DATA EXTRACT:
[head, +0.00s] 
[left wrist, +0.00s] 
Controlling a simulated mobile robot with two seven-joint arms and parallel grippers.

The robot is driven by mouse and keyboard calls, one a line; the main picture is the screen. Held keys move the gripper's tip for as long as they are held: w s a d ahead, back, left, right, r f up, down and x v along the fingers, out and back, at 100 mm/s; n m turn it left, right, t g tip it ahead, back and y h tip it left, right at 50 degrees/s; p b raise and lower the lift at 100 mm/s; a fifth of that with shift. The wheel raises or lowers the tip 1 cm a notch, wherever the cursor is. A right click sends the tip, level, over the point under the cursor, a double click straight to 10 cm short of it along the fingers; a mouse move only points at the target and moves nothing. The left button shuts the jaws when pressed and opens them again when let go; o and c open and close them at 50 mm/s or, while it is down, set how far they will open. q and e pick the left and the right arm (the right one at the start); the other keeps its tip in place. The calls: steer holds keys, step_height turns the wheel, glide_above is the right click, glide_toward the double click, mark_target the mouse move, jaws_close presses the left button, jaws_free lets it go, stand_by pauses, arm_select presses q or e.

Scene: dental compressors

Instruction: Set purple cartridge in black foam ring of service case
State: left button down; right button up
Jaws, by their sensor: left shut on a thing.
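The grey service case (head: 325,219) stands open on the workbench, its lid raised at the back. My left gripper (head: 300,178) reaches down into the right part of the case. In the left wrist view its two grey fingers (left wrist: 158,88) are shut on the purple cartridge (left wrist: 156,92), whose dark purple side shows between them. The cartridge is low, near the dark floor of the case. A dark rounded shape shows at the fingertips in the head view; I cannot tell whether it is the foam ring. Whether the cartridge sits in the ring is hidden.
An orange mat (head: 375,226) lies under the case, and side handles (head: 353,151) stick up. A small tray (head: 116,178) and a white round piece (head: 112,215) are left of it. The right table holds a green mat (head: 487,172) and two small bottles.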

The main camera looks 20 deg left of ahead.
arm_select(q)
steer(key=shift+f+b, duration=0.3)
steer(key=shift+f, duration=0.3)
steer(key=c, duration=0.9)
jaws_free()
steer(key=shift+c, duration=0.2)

DIRECTIONS FOR THIS TASK:
Please quote the data above in full, with no line missing.

OUTPUT FOR THIS EXERCISE:
[head, +0.00s] 
[left wrist, +0.00s] 
Controlling a simulated mobile robot with two seven-joint arms and parallel grippers.

The robot is driven by mouse and keyboard calls, one a line; the main picture is the screen. Held keys move the gripper's tip for as long as they are held: w s a d ahead, back, left, right, r f up, down and x v along the fingers, out and back, at 100 mm/s; n m turn it left, right, t g tip it ahead, back and y h tip it left, right at 50 degrees/s; p b raise and lower the lift at 100 mm/s; a fifth of that with shift. The wheel raises or lowers the tip 1 cm a notch, wherever the cursor is. A right click sends the tip, level, over the point under the cursor, a double click straight to 10 cm short of it along the fingers; a mouse move only points at the target and moves nothing. The left button shuts the jaws when pressed and opens them again when let go; o and c open and close them at 50 mm/s or, while it is down, set how far they will open. q and e pick the left and the right arm (the right one at the start); the other keeps its tip in place. The calls: steer holds keys, step_height turns the wheel, glide_above is the right click, glide_toward the double click, mark_target the mouse move, jaws_close presses the left button, jaws_free lets it go, stand_by pauses, arm_select presses q or e.

Scene: dental compressors

Instruction: Set purple cartridge in black foam ring of service case
State: left button down; right button up
Jaws, by their sensor: left shut on a thing.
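The grey service case (head: 325,219) stands open on the workbench, its lid raised at the back. My left gripper (head: 300,178) reaches down into the right part of the case. In the left wrist view its two grey fingers (left wrist: 158,88) are shut on the purple cartridge (left wrist: 156,92), whose dark purple side shows between them. The cartridge is low, near the dark floor of the case. A dark rounded shape shows at the fingertips in the head view; I cannot tell whether it is the foam ring. Whether the cartridge sits in the ring is hidden.
An orange mat (head: 375,226) lies under the case, and side handles (head: 353,151) stick up. A small tray (head: 116,178) and a white round piece (head: 112,215) are left of it. The right table holds a green mat (head: 487,172) and two small bottles.

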The main camera looks 20 deg left of ahead.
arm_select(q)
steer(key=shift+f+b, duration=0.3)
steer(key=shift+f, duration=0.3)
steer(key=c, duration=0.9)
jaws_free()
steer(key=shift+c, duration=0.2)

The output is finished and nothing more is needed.